* [Stated task]:
Which lines in the records below contain the word "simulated"? Copy each of them.

--------------------------------

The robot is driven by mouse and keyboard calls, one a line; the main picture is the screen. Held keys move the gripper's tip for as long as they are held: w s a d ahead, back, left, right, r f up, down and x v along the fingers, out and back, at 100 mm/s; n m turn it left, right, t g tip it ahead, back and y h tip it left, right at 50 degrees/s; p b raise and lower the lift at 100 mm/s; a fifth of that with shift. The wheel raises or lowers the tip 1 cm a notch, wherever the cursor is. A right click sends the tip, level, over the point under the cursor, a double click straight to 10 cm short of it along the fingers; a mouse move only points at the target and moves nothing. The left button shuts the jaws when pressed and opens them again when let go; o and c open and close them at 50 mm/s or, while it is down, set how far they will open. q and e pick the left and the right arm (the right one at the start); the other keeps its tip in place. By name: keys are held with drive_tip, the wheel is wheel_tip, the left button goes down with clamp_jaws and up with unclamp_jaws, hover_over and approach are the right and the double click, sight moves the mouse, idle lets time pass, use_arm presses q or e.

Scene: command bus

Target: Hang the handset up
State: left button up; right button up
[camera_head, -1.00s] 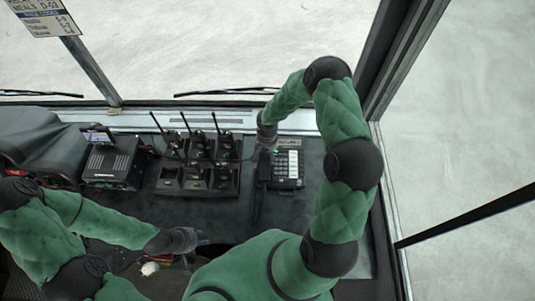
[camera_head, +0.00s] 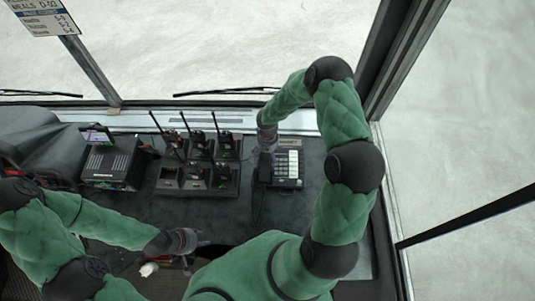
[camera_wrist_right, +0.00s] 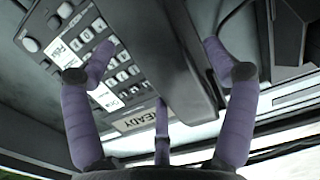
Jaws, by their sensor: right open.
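The desk phone (camera_head: 289,168) sits on the console right of the radio chargers; its keypad and "READY" label show in the right wrist view (camera_wrist_right: 110,75). The dark handset (camera_wrist_right: 172,55) lies along the side of the keypad in the wrist view, and in the head view it shows at the phone's left side (camera_head: 264,167). My right gripper (camera_head: 266,147) is over the handset's far end. In the wrist view its purple fingers (camera_wrist_right: 160,70) are spread apart on both sides of the handset. My left gripper (camera_head: 188,241) is low near the console's front edge; its fingers are too small to judge.
Several handheld radios (camera_head: 200,146) with upright antennas stand in a charger rack (camera_head: 198,188) left of the phone. A black radio box (camera_head: 112,165) is further left. The windscreen and its wipers lie behind. A small white item (camera_head: 149,269) is below my left gripper.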

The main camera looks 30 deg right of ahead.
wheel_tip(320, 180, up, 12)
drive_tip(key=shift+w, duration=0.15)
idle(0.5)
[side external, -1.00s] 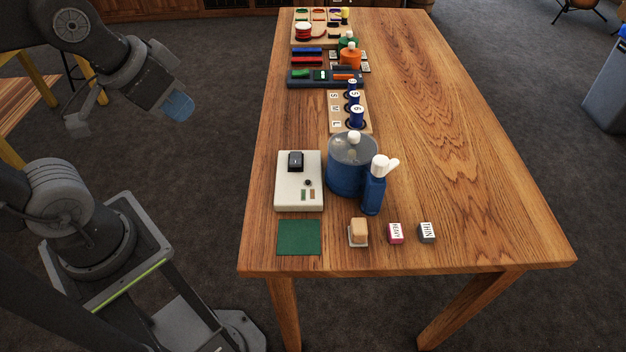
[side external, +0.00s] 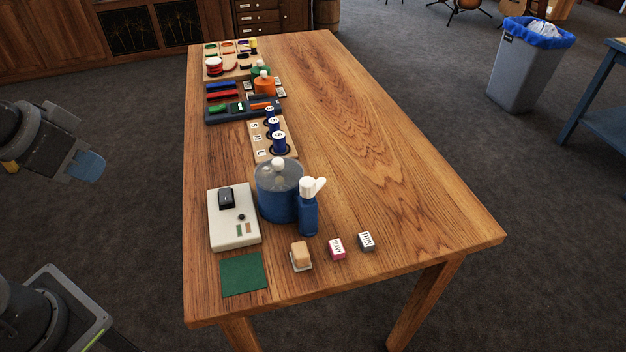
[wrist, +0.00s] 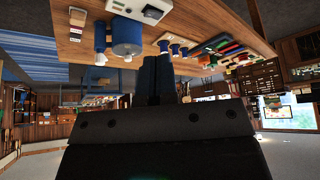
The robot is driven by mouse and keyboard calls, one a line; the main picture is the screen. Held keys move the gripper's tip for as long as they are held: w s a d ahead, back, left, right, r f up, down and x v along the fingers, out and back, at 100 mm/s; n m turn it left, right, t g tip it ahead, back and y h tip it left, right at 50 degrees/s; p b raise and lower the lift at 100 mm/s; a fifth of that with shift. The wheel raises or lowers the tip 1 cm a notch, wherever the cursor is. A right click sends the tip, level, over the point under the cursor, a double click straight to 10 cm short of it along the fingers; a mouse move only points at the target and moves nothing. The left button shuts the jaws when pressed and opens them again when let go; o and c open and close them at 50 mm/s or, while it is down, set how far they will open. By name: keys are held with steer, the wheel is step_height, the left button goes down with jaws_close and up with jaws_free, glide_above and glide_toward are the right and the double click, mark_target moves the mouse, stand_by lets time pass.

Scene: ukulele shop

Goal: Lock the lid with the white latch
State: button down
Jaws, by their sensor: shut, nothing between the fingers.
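A blue round pot (side external: 279,200) with a clear, greyish lid (side external: 268,177) and a white knob (side external: 278,163) stands on the table. A blue bottle (side external: 308,216) with a white, lever-like top (side external: 311,187) stands against or just beside it. I cannot tell which white part is the latch, or whether the lid is locked. The wrist view shows the pot (wrist: 126,36) and bottle (wrist: 100,36) upside down. My gripper (side external: 88,166) is shut and empty, off the table's left side, well away from the pot. Its dark fingers also show in the wrist view (wrist: 159,78).
A white box (side external: 233,228) with a black switch lies left of the pot. A green mat (side external: 243,273), a tan block (side external: 301,253) and two small labelled blocks (side external: 337,248) lie in front. A spool board (side external: 262,145) stands behind. The table's right half (side external: 390,170) is clear.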

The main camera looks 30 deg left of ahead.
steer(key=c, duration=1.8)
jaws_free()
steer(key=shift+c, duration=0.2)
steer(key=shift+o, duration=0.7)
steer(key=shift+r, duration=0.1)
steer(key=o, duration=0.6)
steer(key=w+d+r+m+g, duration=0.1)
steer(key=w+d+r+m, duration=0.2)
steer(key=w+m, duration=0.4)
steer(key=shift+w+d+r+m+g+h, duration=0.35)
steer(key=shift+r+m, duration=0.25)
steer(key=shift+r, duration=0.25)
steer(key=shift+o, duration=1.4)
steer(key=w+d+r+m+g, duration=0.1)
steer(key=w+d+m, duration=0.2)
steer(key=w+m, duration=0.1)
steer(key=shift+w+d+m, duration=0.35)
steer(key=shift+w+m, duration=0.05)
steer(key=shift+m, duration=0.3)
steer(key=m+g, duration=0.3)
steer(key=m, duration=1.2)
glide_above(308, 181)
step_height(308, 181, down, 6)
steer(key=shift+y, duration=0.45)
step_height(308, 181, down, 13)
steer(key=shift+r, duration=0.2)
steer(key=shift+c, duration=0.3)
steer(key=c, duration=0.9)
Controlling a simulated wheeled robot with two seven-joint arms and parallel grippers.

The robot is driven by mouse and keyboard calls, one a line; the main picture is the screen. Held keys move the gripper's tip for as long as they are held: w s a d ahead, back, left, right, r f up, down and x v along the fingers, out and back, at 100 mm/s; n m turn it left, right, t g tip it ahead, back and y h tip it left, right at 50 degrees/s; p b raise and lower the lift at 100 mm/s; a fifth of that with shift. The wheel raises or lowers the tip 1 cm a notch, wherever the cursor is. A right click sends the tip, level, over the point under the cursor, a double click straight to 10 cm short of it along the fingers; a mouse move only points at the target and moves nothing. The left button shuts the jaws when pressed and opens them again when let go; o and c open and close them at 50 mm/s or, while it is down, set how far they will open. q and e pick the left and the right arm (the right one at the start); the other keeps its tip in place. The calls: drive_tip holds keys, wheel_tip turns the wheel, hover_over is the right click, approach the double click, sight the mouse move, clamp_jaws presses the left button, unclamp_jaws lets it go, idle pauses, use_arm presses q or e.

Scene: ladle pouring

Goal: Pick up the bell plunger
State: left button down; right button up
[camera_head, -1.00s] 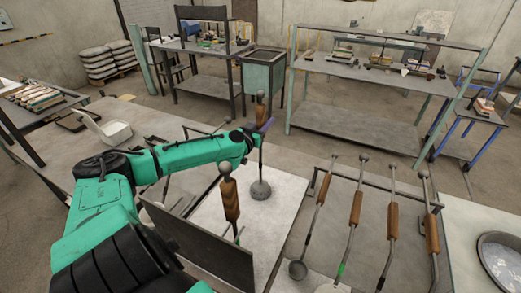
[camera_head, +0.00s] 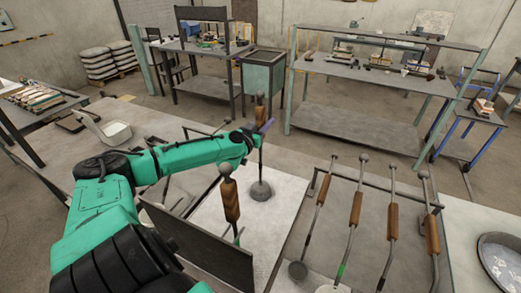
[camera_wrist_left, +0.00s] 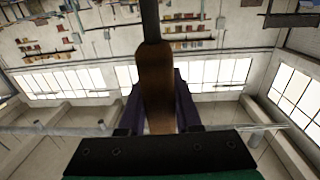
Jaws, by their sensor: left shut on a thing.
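The bell plunger has a brown wooden handle (camera_head: 260,112), a thin dark rod and a grey round bell (camera_head: 261,191) at its lower end. It is upright over the pale board (camera_head: 275,218); I cannot tell if the bell touches it. My left gripper (camera_head: 262,130) reaches in from the left and is shut around the handle. In the left wrist view the brown handle (camera_wrist_left: 156,85) stands between the dark jaws (camera_wrist_left: 155,112). My right gripper is out of view.
A second wooden-handled tool (camera_head: 231,200) stands nearer, beside a dark upright panel (camera_head: 200,245). Several long-handled ladles (camera_head: 355,208) lean on a rack to the right. A round metal pan (camera_head: 500,258) sits at far right. A white tray (camera_head: 115,132) is at left.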

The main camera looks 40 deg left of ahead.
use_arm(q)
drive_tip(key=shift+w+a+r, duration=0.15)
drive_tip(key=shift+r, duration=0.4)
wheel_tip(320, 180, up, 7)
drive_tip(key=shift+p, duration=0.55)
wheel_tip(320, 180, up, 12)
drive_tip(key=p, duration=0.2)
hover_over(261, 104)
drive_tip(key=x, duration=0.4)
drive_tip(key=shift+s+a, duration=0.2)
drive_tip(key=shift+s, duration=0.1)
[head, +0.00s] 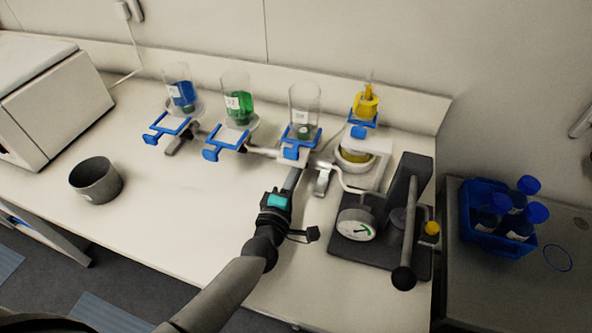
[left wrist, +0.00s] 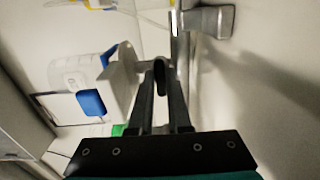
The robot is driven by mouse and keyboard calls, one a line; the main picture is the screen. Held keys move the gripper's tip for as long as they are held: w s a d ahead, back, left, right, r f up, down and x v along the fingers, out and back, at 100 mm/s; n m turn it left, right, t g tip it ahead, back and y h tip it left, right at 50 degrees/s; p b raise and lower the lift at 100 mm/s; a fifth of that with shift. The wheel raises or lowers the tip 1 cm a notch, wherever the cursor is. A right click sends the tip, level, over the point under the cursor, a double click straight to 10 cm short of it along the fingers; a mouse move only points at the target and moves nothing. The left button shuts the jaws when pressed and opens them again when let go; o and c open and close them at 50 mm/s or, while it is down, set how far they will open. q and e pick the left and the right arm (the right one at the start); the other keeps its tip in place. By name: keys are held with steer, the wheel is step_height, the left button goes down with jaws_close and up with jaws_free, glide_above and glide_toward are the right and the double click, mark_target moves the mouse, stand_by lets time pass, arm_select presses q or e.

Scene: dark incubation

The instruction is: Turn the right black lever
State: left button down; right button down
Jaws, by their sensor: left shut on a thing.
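My left gripper (head: 294,174) reaches to the metal manifold (head: 262,151), just below the third glass funnel (head: 304,103) and its blue clamp (head: 302,136). In the left wrist view the gripper (left wrist: 160,95) is closed around a small dark lever (left wrist: 160,74), whose rounded end shows between the fingers. In the head view this lever is hidden by the gripper, so its turn angle cannot be told there. My right gripper is not in view.
A pump with a gauge (head: 357,224) and a long black-knobbed handle (head: 408,235) stands right of my arm. Funnels with blue liquid (head: 181,91) and green liquid (head: 239,105) stand left. A grey cup (head: 96,180) is on the left bench. The bench's front middle is clear.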

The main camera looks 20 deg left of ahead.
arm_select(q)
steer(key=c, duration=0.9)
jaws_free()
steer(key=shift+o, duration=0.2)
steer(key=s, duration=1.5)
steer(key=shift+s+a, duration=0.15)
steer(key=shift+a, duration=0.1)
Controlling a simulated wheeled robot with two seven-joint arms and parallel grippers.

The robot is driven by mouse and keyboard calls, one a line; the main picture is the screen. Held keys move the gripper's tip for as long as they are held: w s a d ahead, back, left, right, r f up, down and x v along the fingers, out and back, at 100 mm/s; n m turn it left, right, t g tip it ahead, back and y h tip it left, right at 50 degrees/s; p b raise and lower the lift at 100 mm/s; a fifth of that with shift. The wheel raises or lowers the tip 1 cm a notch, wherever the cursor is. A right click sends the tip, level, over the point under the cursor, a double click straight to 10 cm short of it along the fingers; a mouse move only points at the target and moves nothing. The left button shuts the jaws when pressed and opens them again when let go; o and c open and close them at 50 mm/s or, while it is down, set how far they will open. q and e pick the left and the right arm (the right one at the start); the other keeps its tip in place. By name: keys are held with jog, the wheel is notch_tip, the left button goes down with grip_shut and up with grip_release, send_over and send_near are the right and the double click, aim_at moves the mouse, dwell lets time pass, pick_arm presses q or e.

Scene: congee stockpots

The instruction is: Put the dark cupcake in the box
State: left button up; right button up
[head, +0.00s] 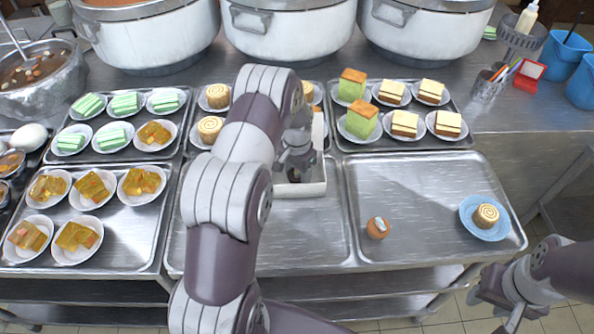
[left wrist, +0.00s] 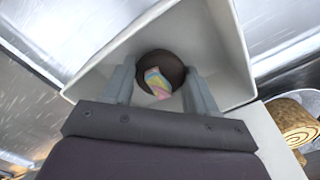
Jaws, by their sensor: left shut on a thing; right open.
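My left gripper (head: 295,170) points down at the white box (head: 312,188), which stands at the back of the middle tray. In the left wrist view the left gripper (left wrist: 160,82) is shut on the dark cupcake (left wrist: 153,62), a dark round one with a pastel pink, yellow and blue topping. The cupcake is between the fingers within the outline of the white box (left wrist: 225,45); I cannot tell whether it touches the bottom. In the head view my left arm and gripper hide the cupcake and part of the box. My right gripper (head: 492,304) is open and empty at the lower right.
A brown cupcake (head: 378,229) with a pale topping sits on the right front tray (head: 430,190). A swirl roll (head: 486,215) lies on a blue plate (head: 469,225) there. Plated cakes fill the back trays, with large stockpots (head: 290,32) behind. Free room lies around the brown cupcake.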

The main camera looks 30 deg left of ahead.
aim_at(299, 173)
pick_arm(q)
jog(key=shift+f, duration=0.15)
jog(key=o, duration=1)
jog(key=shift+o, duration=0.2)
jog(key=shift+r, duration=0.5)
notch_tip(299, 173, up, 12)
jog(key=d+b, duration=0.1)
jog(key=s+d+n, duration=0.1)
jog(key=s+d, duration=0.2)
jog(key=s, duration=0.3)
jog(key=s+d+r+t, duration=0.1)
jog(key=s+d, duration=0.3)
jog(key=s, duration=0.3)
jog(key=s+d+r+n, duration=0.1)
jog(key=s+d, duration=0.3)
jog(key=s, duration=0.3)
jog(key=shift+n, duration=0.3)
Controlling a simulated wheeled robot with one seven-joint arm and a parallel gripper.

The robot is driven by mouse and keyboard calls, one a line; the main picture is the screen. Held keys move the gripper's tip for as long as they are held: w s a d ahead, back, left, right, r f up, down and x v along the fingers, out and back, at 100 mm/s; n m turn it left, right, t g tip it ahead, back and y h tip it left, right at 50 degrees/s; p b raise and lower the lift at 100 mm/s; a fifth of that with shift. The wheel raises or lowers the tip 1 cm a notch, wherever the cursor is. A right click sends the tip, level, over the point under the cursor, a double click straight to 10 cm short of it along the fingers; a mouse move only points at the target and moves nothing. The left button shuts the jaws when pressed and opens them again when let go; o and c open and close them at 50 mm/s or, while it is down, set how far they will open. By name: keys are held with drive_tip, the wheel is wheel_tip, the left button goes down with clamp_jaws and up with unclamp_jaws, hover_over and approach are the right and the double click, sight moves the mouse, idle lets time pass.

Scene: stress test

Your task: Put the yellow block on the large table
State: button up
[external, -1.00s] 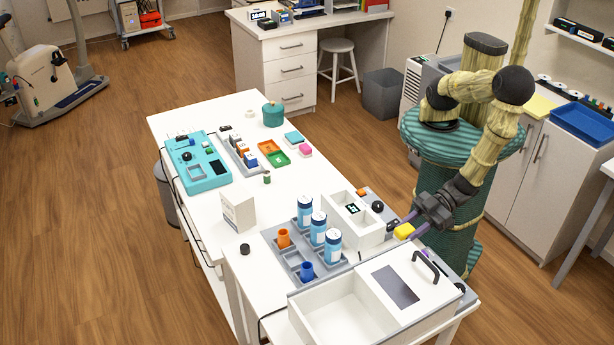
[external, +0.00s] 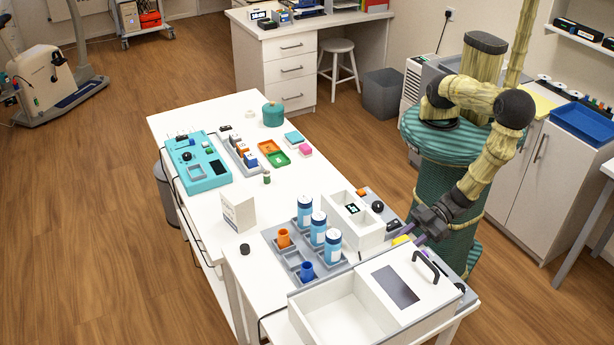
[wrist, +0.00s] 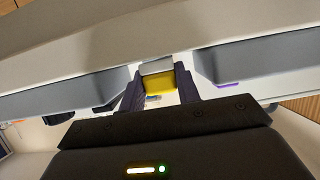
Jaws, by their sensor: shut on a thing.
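The yellow block (external: 401,240) shows small in the external view, low beside the right edge of the near white table. My gripper (external: 412,237) is shut on it, with purple fingers on either side. In the wrist view the yellow block (wrist: 159,84) sits between the dark purple fingers of my gripper (wrist: 160,88), with a pale grey part along its upper edge. Whether the block touches anything below is unclear. The large white table (external: 290,190) stretches toward the back left, with open surface in its middle.
A white open bin (external: 368,238) and a grey tray (external: 268,236) with blue-labelled bottles stand left of my gripper. A large white box with a handled lid (external: 385,287) is in front. A teal panel (external: 207,182) and small coloured trays occupy the table's far part.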

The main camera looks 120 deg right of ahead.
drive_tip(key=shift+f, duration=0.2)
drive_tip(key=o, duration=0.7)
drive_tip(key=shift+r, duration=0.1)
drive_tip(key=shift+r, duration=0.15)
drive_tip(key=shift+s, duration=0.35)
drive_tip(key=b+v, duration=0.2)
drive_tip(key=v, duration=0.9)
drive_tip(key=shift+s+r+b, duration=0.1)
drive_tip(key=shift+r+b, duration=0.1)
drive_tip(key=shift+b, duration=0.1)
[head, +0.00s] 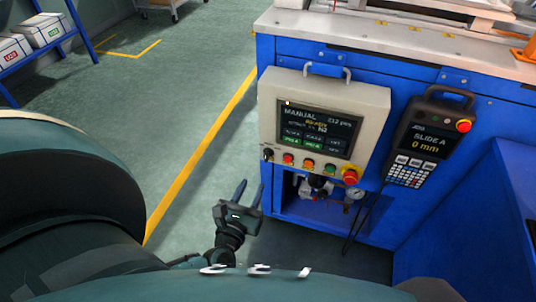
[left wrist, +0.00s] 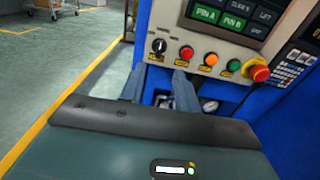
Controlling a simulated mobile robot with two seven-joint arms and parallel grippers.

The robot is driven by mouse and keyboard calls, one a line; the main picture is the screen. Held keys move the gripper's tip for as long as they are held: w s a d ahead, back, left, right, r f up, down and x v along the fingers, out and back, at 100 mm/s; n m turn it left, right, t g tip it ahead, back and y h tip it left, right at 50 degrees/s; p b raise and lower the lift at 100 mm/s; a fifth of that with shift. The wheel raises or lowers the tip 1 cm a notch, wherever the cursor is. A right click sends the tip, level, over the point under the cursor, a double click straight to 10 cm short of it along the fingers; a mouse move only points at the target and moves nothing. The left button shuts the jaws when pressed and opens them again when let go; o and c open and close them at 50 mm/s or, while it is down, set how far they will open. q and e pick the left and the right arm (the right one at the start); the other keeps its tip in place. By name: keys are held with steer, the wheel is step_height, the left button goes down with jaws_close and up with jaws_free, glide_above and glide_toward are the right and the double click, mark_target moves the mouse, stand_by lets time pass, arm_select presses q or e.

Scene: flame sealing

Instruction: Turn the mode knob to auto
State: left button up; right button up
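The mode knob (head: 268,155) is a small black rotary knob at the left end of the button row on the beige control panel (head: 267,115). It also shows in the left wrist view (left wrist: 158,46), with a light pointer mark. The panel screen (head: 315,125) reads MANUAL. My left gripper (head: 251,186) is open and empty, below and slightly left of the knob, apart from it. In the left wrist view its two fingers (left wrist: 159,74) point up toward the panel, with the knob just beyond their tips. My right gripper is not in view.
Red, orange and green buttons (head: 308,164) and a red emergency stop (head: 350,176) sit right of the knob. A black pendant (head: 423,140) hangs on the blue machine farther right. A gauge (head: 349,196) is in the recess below.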

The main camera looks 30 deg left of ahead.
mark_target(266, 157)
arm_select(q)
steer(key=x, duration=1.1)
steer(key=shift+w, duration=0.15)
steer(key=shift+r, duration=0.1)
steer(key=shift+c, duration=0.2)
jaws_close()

--------------------------------

* [Problem solution]:
Controlling a simulated wheeled robot with two seven-joint arms and parallel grippers.
Controlling a simulated wheeled robot with two seven-joint arms and parallel grippers.
Controlling a simulated wheeled robot with one seven-joint arm and a parallel gripper.
Controlling a simulated mobile robot with two seven-joint arms and parallel grippers.

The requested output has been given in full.